Directions for this task
Examine each line of the data. Copy those that contain the string "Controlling".

──────────

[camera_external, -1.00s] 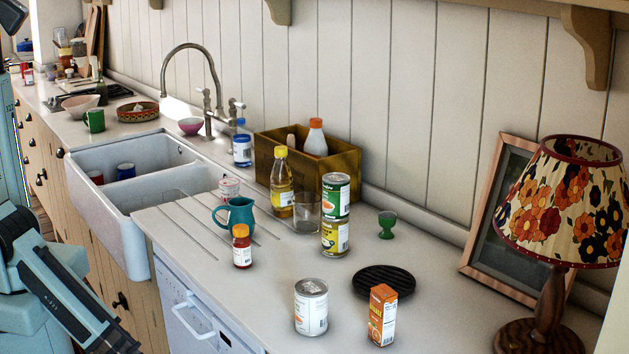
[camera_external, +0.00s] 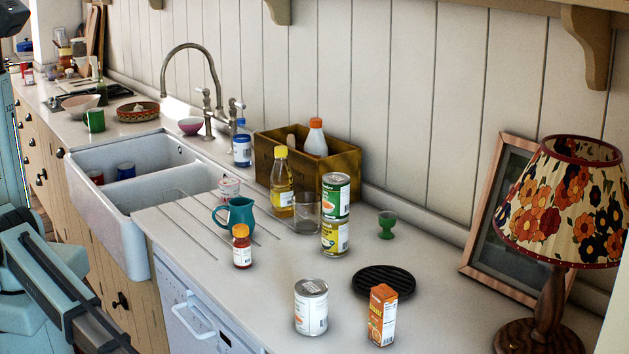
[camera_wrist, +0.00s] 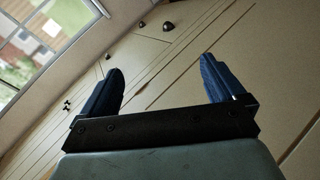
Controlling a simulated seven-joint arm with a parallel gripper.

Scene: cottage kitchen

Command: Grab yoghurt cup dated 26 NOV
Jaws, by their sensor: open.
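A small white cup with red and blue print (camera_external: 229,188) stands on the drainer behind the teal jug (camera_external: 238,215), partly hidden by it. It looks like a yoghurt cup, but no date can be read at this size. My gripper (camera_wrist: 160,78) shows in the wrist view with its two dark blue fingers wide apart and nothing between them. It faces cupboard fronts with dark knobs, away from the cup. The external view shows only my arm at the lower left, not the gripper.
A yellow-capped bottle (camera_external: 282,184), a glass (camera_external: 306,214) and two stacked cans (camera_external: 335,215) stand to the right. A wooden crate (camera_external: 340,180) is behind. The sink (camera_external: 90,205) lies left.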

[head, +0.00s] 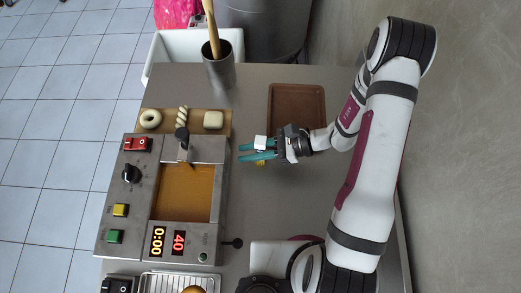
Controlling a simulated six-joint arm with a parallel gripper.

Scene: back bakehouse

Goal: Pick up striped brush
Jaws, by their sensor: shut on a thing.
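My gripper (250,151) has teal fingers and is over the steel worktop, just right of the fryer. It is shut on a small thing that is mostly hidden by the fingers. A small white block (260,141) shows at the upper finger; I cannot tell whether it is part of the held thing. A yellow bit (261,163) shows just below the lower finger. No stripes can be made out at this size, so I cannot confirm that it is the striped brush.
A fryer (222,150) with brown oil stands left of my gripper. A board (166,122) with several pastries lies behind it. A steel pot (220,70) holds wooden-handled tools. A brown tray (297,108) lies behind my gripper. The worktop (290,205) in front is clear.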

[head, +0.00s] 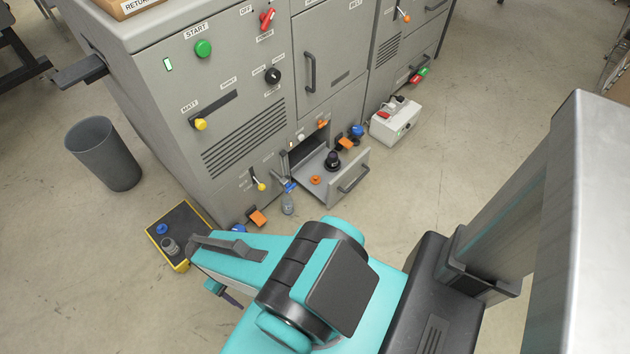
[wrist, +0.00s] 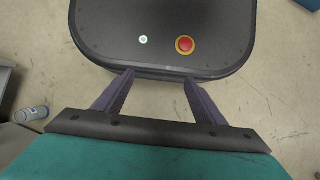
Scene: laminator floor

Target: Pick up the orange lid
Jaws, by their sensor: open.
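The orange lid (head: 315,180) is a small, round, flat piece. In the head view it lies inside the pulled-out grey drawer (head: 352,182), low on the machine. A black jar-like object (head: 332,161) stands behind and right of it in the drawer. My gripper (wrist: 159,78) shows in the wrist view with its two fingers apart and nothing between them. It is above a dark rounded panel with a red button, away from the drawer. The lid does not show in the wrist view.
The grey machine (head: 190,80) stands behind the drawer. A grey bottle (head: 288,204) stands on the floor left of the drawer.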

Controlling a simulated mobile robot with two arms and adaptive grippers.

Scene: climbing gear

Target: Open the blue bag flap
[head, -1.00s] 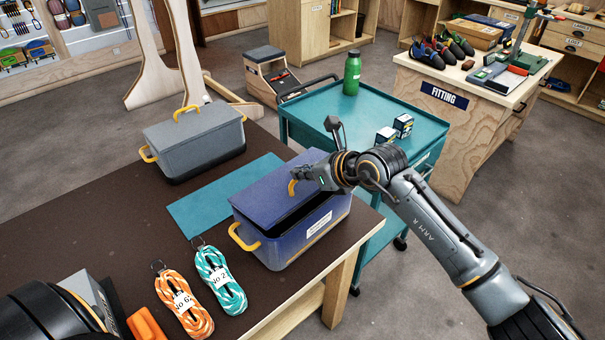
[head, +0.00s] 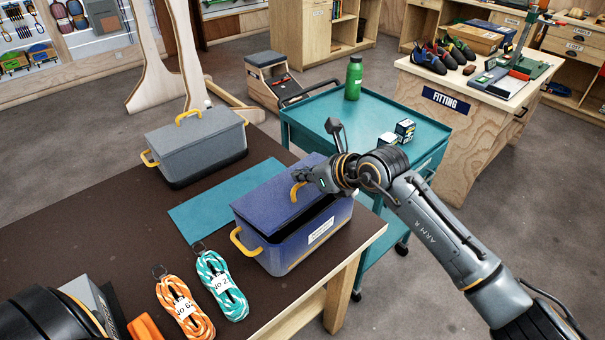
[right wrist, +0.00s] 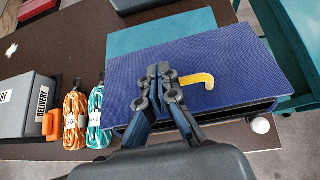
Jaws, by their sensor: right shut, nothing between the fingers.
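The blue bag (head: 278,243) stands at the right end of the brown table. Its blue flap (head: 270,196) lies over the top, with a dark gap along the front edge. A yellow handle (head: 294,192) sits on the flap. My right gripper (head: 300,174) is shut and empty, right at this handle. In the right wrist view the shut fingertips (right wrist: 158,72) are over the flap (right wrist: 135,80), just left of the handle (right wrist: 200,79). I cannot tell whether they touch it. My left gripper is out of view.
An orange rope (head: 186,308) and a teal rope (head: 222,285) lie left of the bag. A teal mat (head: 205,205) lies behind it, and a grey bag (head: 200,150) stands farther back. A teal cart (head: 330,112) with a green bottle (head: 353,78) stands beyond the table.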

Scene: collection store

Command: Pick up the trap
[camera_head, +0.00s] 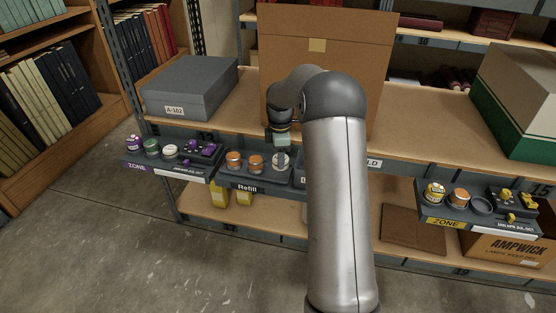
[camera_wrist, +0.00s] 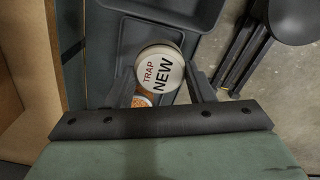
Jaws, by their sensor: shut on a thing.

──────────

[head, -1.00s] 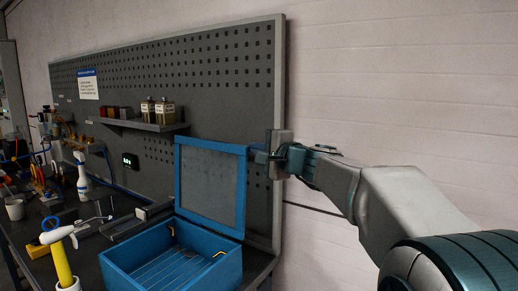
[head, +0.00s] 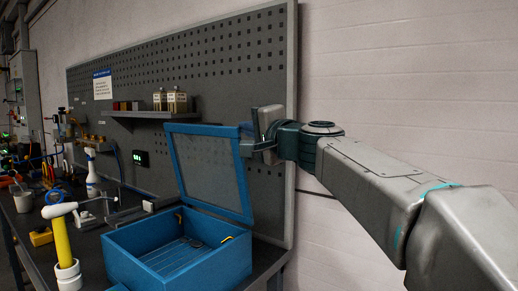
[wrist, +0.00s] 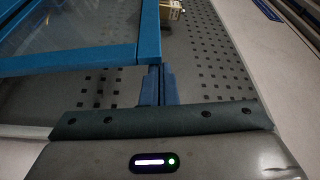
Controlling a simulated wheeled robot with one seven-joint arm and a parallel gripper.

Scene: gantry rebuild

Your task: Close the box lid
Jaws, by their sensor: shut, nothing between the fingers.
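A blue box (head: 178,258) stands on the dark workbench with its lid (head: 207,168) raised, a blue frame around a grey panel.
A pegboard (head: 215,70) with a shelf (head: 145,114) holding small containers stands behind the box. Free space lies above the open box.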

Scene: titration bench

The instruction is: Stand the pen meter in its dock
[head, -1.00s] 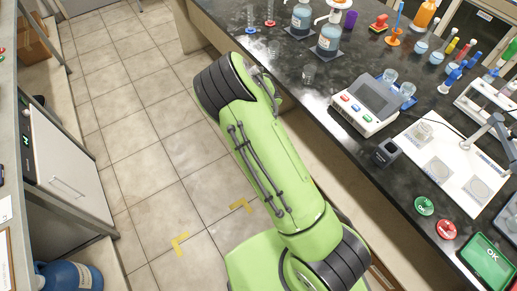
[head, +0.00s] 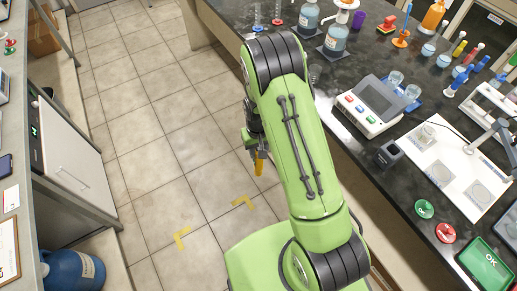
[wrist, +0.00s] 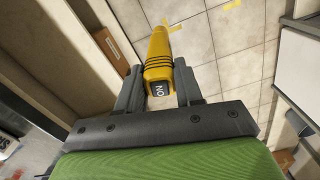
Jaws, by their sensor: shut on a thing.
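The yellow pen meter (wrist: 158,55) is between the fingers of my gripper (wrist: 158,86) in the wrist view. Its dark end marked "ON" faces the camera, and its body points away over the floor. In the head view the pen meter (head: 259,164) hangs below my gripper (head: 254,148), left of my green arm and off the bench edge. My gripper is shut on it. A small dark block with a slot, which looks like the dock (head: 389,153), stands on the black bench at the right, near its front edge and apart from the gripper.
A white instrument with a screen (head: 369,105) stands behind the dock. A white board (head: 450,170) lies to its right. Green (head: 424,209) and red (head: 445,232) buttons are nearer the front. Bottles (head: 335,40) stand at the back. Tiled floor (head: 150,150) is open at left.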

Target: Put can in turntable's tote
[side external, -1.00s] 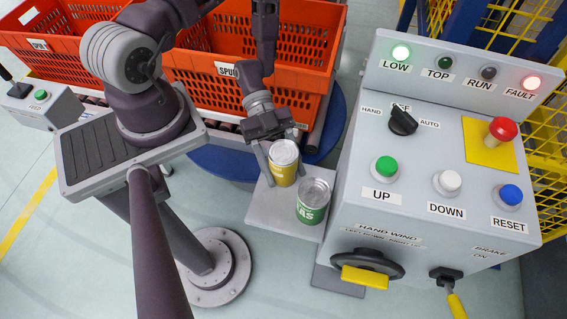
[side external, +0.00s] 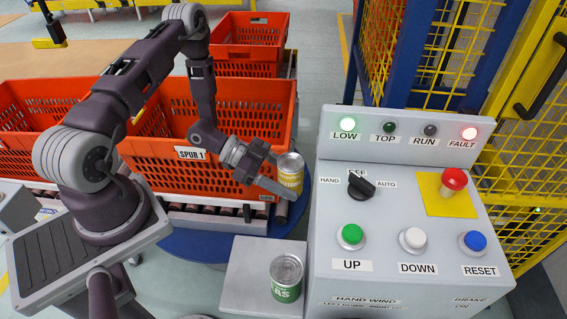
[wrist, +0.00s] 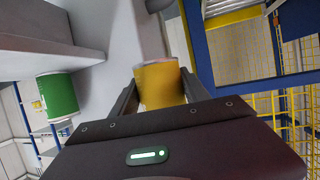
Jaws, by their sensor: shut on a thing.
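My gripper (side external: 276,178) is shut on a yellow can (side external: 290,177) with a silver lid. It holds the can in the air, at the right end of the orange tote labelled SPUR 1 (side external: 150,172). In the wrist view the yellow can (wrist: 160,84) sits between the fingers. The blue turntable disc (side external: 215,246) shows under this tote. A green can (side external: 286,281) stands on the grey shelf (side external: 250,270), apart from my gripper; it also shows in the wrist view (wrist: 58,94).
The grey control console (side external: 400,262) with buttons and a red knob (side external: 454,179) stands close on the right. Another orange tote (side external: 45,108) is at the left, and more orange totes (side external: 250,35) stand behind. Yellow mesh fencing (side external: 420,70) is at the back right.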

──────────

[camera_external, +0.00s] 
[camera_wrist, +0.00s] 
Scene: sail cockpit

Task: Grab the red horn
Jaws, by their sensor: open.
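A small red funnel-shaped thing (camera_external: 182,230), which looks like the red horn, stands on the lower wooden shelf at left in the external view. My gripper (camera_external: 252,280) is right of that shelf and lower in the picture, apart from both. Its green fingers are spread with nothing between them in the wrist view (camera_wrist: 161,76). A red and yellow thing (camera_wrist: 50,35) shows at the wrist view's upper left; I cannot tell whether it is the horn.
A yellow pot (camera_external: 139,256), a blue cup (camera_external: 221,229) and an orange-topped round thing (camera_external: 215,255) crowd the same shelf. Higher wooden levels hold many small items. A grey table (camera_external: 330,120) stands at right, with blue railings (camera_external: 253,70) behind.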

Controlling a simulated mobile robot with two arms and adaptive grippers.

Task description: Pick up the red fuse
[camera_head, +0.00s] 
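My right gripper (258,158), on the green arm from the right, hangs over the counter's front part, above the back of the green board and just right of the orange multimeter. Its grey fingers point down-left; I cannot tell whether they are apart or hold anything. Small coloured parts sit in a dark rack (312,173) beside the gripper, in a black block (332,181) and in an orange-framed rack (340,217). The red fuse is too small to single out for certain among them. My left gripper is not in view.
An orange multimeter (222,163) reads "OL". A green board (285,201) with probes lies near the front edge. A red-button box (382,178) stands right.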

──────────

Written answer
Controlling a simulated seven-joint arm with a parallel gripper.
Controlling a simulated six-joint arm with a parallel gripper.
Controlling a simulated mobile robot with two arms and adaptive grippers.
Controlling a simulated wheeled robot with one seven-joint arm and a parallel gripper.
Controlling a simulated mobile robot with two arms and adaptive grippers.

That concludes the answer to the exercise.